Una cosa interessante che potresti fare stando a Torino è quella di esaminare i pittori bamboccianti piemontesi, che hanno dipinto decine di scene di piazza di Torino, con fiere, mercati, imbonimenti, suonatori e cantanti e fare una analisi di questi quadri. Bamboccianti è un termine usato dagli storici dell'arte per indicare quei pittori di genere. Ad un certo punto incomincia una committenza privata nel '700 di gente che vuole ville e palazzi e commissionano anche quadri , questi sono da un punto di vista documentario di estrema attendibilità, sono come delle fotografie. Uno voleva la piazza Porta Nuova con la sua fiera e così veniva dipinta, tale e quale.
A Torino ci sono molti di questi quadri al Museo Civico. Il più importanti di questi pittori della metà del '700 è il Graneri. Sono quadri affollatissimi di persone, uno famoso è quello dove c'è un cantastorie. Un altro grande è l'Olivero. In questi quadri sono raffigurati tutti i mercati dì Torino ad esempio quello di Porta Palazzo. Noterai che molti personaggi ricorrono in questi quadri. Questi pittori avevano un repertorio di figure. In mezzo a tutta questa folla c'è una quantità di imbonitori, venditori e suonatori. Io consiglierei come unica premessa storica di esaminare questi bamboccianti piemontesi. Poco si sa sulla storia del cantastorie, tieni anche conto che sui cantastorie piemontesi o torinesi non si sa nulla.
‑ I vigili hanno sempre rappresentato un problema per il cantastorie?

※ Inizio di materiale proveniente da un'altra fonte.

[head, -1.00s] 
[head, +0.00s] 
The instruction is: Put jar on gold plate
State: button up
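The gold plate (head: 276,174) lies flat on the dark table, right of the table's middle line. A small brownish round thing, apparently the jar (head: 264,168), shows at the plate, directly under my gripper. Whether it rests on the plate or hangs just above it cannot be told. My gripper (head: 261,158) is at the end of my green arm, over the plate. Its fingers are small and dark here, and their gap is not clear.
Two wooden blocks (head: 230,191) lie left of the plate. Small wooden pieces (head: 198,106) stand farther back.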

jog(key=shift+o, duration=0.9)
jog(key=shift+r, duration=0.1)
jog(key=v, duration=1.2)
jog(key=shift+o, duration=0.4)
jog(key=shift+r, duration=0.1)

Erano i loro persecutori. Quindi per quando riguarda la parte storica, io piuttosto che avventurarmi in una generica cosa senza sostanza starei nell'ambito del '900 e farei questo lavoro sui documenti iconografici torinesi del '700. Verrebbe fuori un lavoro utile per tutti, ti renderesti conto di come era organizzata la piazza e di che parte avevano i suonatori e gli imbonitori, le piazze sono quelle di Torino, facilmente riconoscibili e raffigurano la vita della città così come si svolgeva in quell'epoca.